**Robot trajectory data:**
____________

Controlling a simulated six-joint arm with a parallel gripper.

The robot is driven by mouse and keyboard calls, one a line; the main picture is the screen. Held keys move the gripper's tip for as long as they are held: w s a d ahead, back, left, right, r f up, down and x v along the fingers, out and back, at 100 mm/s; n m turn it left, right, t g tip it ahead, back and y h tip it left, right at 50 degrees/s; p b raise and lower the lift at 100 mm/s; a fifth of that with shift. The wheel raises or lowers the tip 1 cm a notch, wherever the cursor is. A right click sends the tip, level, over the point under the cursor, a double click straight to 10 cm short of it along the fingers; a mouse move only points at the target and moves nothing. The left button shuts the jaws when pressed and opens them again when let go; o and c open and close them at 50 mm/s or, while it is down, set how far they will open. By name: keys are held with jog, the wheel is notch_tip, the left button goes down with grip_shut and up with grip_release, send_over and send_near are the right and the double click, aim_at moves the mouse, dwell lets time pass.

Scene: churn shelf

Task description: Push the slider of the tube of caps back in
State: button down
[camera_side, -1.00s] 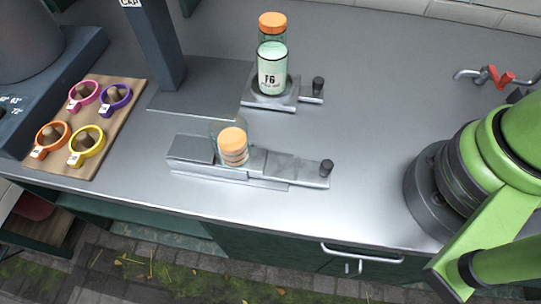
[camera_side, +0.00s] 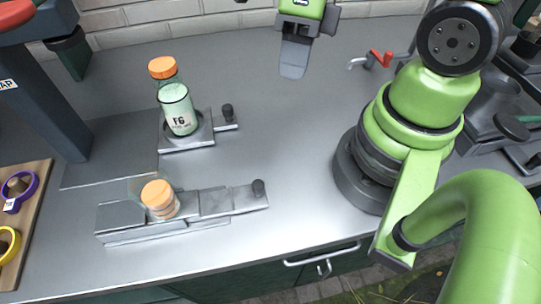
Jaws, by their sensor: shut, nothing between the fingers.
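The tube of caps (camera_side: 160,199) is a clear tube holding a short stack of orange-topped caps. It stands on a grey metal base at the front left of the counter. Its slider (camera_side: 232,200) sticks out to the right of the base, with a dark knob (camera_side: 258,188) at its outer end. My gripper (camera_side: 293,62) is at the top of the side view, shut and empty. It hangs above the counter, behind and to the right of the slider, apart from it.
A labelled bottle of pale green (camera_side: 178,108) with an orange cap stands on a second base with its own knobbed slider (camera_side: 226,122). A dark column (camera_side: 45,80) stands at left, beside a wooden board with coloured rings (camera_side: 20,190). A red-handled tap (camera_side: 380,58) is behind my arm.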

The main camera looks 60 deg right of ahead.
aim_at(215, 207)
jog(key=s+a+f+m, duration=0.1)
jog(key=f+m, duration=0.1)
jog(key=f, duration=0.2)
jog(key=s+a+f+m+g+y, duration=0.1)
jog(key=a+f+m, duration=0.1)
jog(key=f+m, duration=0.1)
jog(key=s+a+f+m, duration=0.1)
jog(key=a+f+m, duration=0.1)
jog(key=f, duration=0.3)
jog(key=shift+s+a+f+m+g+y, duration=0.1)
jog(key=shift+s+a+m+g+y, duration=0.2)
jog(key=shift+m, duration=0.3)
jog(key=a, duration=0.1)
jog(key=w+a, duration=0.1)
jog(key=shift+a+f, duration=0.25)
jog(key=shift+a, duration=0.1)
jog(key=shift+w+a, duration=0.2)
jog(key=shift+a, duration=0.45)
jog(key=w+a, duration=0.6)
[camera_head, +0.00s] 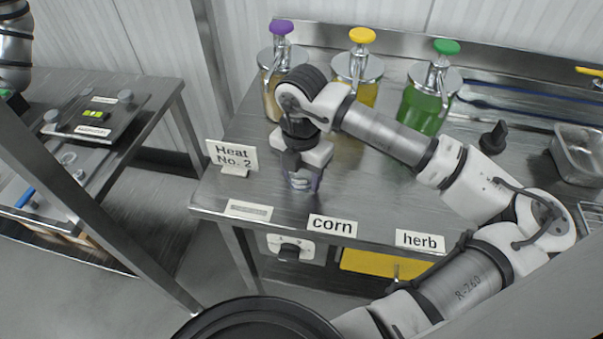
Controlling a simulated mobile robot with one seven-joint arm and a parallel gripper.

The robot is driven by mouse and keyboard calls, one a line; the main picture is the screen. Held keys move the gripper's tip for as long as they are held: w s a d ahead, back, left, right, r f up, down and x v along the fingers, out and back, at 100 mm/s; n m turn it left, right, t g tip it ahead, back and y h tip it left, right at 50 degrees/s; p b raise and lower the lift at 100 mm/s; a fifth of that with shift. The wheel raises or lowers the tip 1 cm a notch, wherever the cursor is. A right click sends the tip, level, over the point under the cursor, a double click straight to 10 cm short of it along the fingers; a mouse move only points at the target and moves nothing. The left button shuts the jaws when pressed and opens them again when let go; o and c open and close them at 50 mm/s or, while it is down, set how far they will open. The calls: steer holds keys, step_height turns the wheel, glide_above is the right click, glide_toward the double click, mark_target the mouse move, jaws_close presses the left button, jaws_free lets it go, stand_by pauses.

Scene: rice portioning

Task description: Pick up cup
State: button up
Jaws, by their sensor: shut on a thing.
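A small cup (303,181) with a bluish-purple and pale pattern is near the front left of the steel table (385,190). My gripper (302,172) points down from above and is shut on the cup. The gripper body hides the cup's upper part. I cannot tell whether the cup's base touches the table.
Behind my arm stand pump bottles with purple (282,27), yellow (362,35) and green (446,46) tops. A "Heat No. 2" sign (232,157) stands left of the cup. Labels "corn" (332,226) and "herb" (420,241) line the front edge. A metal pan (578,152) sits right.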

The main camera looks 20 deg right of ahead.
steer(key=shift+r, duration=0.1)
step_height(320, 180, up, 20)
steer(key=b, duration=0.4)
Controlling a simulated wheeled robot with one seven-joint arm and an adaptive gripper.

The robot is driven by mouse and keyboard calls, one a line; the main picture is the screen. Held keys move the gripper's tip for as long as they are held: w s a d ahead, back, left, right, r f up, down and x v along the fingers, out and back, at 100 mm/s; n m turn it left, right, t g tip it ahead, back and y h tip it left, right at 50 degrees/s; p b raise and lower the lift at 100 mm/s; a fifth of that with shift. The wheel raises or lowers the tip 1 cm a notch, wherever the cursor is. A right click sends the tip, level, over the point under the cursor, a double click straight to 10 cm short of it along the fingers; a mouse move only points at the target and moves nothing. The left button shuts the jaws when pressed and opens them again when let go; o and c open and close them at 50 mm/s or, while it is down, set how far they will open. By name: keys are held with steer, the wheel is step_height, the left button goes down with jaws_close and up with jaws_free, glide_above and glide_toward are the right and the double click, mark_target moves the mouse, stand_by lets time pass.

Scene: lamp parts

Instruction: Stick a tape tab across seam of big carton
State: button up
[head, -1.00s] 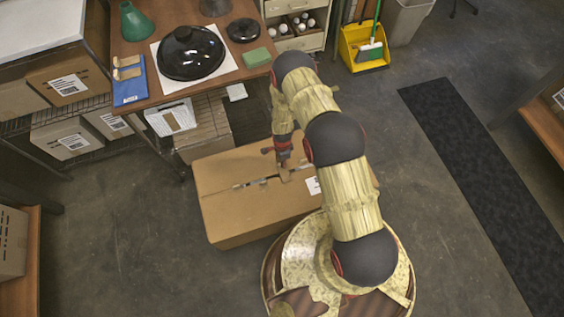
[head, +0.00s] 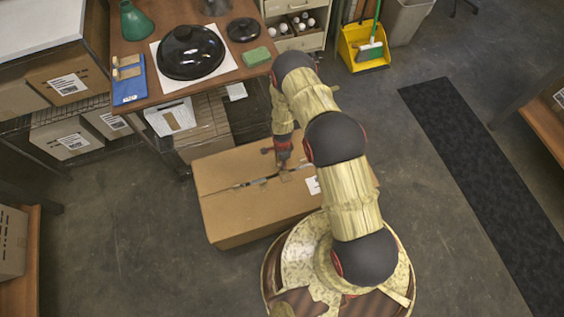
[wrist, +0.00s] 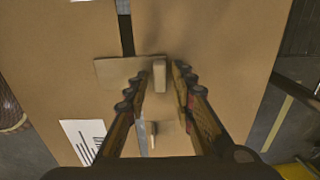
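The big carton (head: 235,205) stands on the floor, its top crossed by a dark seam (head: 250,183); the seam also shows in the wrist view (wrist: 126,36). A flat brown tape tab (wrist: 118,72) lies across the seam there, with a small raised tan block (wrist: 159,76) at its right end. My gripper (wrist: 161,68) is directly above the carton top, its fingers on either side of the block with gaps showing. In the head view my gripper (head: 284,166) is low over the carton and hides part of the tab. Contact between tab and carton is hard to judge.
A blue board (head: 129,88) with tan pieces lies on the wooden table (head: 160,98) beside a black lamp shade (head: 191,52). A white label (head: 312,185) is on the carton near my arm. The floor to the right is open, with a dark mat (head: 480,190).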

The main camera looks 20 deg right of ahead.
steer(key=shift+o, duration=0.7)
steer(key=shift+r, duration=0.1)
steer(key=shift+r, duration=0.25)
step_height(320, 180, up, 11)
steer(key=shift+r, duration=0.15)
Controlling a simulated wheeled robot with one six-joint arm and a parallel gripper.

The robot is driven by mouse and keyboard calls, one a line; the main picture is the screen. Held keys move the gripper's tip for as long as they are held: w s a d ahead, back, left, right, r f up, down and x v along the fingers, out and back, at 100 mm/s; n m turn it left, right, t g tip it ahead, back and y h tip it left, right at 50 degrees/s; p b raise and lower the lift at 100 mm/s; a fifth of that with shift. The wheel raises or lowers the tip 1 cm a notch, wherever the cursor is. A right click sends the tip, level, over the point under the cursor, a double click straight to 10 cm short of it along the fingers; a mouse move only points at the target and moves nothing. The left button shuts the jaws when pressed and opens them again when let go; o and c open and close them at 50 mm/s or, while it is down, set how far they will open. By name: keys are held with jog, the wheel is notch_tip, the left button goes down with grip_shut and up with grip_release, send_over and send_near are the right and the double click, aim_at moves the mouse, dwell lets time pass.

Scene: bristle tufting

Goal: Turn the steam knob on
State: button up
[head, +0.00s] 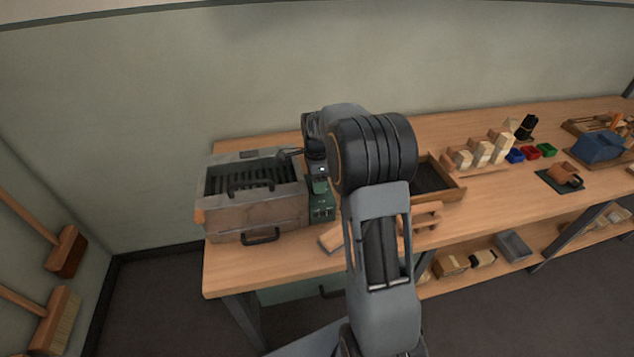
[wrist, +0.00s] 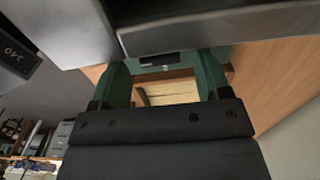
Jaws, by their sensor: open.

____________

**Problem:** Without the pictures, write out every entry precisely as it appears.

**Answer:**
Controlling a simulated six-joint arm with a parallel gripper.

The robot is driven by mouse and keyboard calls, one a line; the main picture is the screen. Held keys move the gripper's tip for as long as they are held: w s a d ahead, back, left, right, r f up, down and x v along the fingers, out and back, at 100 mm/s; n m turn it left, right, t g tip it ahead, back and y h tip it left, right at 50 degrees/s; p b raise and lower the lift at 100 mm/s; a fifth of that with shift. The wheel raises or lowers the tip 1 cm a notch, wherever the cursor is. A right click sends the tip, level, over the point under the cursor, a double click straight to 10 cm short of it along the fingers; a mouse move only points at the target and moves nothing. The left button shuts the jaws when pressed and opens them again when let go; o and c open and close them at 50 mm/s or, while it is down, set how far they will open. By name: keys are held with jog, the wheel is notch_tip, the left button goes down with grip_shut and up with grip_release, send_over and send_near are the right and the double click, aim_at moves the mouse, dwell lets time pass.

Scene: churn shelf

Task description: Push the slider of the tube of caps back in
State: button down
[camera_side, -1.00s] 
[camera_side, +0.00s] 
Jaws, by their sensor: shut, nothing between the fingers.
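The tube of caps (camera_side: 160,199) is a clear tube holding a short stack of orange-topped caps. It stands on a grey metal base at the front left of the counter. Its slider (camera_side: 232,200) sticks out to the right of the base, with a dark knob (camera_side: 258,188) at its outer end. My gripper (camera_side: 293,62) is at the top of the side view, shut and empty. It hangs above the counter, behind and to the right of the slider, apart from it.
A labelled bottle of pale green (camera_side: 178,108) with an orange cap stands on a second base with its own knobbed slider (camera_side: 226,122). A dark column (camera_side: 45,80) stands at left, beside a wooden board with coloured rings (camera_side: 20,190). A red-handled tap (camera_side: 380,58) is behind my arm.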

The main camera looks 60 deg right of ahead.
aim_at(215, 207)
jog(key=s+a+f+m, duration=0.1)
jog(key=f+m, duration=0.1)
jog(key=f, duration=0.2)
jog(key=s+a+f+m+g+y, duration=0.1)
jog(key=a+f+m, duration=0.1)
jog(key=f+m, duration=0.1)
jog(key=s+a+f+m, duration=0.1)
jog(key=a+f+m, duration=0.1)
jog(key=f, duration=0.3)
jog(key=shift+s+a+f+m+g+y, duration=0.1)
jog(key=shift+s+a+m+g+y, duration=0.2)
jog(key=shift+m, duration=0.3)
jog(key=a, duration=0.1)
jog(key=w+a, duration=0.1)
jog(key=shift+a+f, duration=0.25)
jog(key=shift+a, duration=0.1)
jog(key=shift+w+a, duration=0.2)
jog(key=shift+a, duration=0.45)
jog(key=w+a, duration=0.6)
[camera_head, +0.00s] 
Controlling a simulated mobile robot with one seven-joint arm and a parallel gripper.

The robot is driven by mouse and keyboard calls, one a line; the main picture is the screen. Held keys move the gripper's tip for as long as they are held: w s a d ahead, back, left, right, r f up, down and x v along the fingers, out and back, at 100 mm/s; n m turn it left, right, t g tip it ahead, back and y h tip it left, right at 50 degrees/s; p b raise and lower the lift at 100 mm/s; a fifth of that with shift. The wheel raises or lowers the tip 1 cm a notch, wherever the cursor is. A right click sends the tip, level, over the point under the cursor, a double click straight to 10 cm short of it along the fingers; a mouse move only points at the target and moves nothing. The left button shuts the jaws when pressed and opens them again when let go; o and c open and close them at 50 mm/s or, while it is down, set how far they will open. The calls: steer holds keys, step_height turns the wheel, glide_above is the right click, glide_toward the double click, mark_target the mouse move, jaws_close presses the left button, jaws_free lets it go, stand_by pauses.

Scene: rice portioning

Task description: Pick up cup
State: button up
Jaws, by their sensor: shut on a thing.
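A small cup (303,181) with a bluish-purple and pale pattern is near the front left of the steel table (385,190). My gripper (302,172) points down from above and is shut on the cup. The gripper body hides the cup's upper part. I cannot tell whether the cup's base touches the table.
Behind my arm stand pump bottles with purple (282,27), yellow (362,35) and green (446,46) tops. A "Heat No. 2" sign (232,157) stands left of the cup. Labels "corn" (332,226) and "herb" (420,241) line the front edge. A metal pan (578,152) sits right.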

The main camera looks 20 deg right of ahead.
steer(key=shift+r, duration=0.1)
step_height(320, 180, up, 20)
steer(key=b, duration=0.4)
Controlling a simulated wheeled robot with one seven-joint arm and an adaptive gripper.

The robot is driven by mouse and keyboard calls, one a line; the main picture is the screen. Held keys move the gripper's tip for as long as they are held: w s a d ahead, back, left, right, r f up, down and x v along the fingers, out and back, at 100 mm/s; n m turn it left, right, t g tip it ahead, back and y h tip it left, right at 50 degrees/s; p b raise and lower the lift at 100 mm/s; a fifth of that with shift. The wheel raises or lowers the tip 1 cm a notch, wherever the cursor is. A right click sends the tip, level, over the point under the cursor, a double click straight to 10 cm short of it along the fingers; a mouse move only points at the target and moves nothing. The left button shuts the jaws when pressed and opens them again when let go; o and c open and close them at 50 mm/s or, while it is down, set how far they will open. By name: keys are held with steer, the wheel is step_height, the left button goes down with jaws_close and up with jaws_free, glide_above and glide_toward are the right and the double click, mark_target moves the mouse, stand_by lets time pass.

Scene: lamp parts

Instruction: Stick a tape tab across seam of big carton
State: button up
[head, -1.00s] 
[head, +0.00s] 
[wrist, +0.00s] 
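The big carton (head: 235,205) stands on the floor, its top crossed by a dark seam (head: 250,183); the seam also shows in the wrist view (wrist: 126,36). A flat brown tape tab (wrist: 118,72) lies across the seam there, with a small raised tan block (wrist: 159,76) at its right end. My gripper (wrist: 161,68) is directly above the carton top, its fingers on either side of the block with gaps showing. In the head view my gripper (head: 284,166) is low over the carton and hides part of the tab. Contact between tab and carton is hard to judge.
A blue board (head: 129,88) with tan pieces lies on the wooden table (head: 160,98) beside a black lamp shade (head: 191,52). A white label (head: 312,185) is on the carton near my arm. The floor to the right is open, with a dark mat (head: 480,190).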

The main camera looks 20 deg right of ahead.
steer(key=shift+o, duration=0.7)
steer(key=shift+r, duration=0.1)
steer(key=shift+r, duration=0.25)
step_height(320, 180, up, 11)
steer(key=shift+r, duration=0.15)
Controlling a simulated wheeled robot with one six-joint arm and a parallel gripper.

The robot is driven by mouse and keyboard calls, one a line; the main picture is the screen. Held keys move the gripper's tip for as long as they are held: w s a d ahead, back, left, right, r f up, down and x v along the fingers, out and back, at 100 mm/s; n m turn it left, right, t g tip it ahead, back and y h tip it left, right at 50 degrees/s; p b raise and lower the lift at 100 mm/s; a fifth of that with shift. The wheel raises or lowers the tip 1 cm a notch, wherever the cursor is. A right click sends the tip, level, over the point under the cursor, a double click straight to 10 cm short of it along the fingers; a mouse move only points at the target and moves nothing. The left button shuts the jaws when pressed and opens them again when let go; o and c open and close them at 50 mm/s or, while it is down, set how far they will open. By name: keys are held with jog, the wheel is notch_tip, the left button goes down with grip_shut and up with grip_release, send_over and send_near are the right and the double click, aim_at moves the mouse, dwell lets time pass.

Scene: bristle tufting

Goal: Turn the steam knob on
State: button up
[head, +0.00s] 
[wrist, +0.00s] 
Jaws, by their sensor: open.

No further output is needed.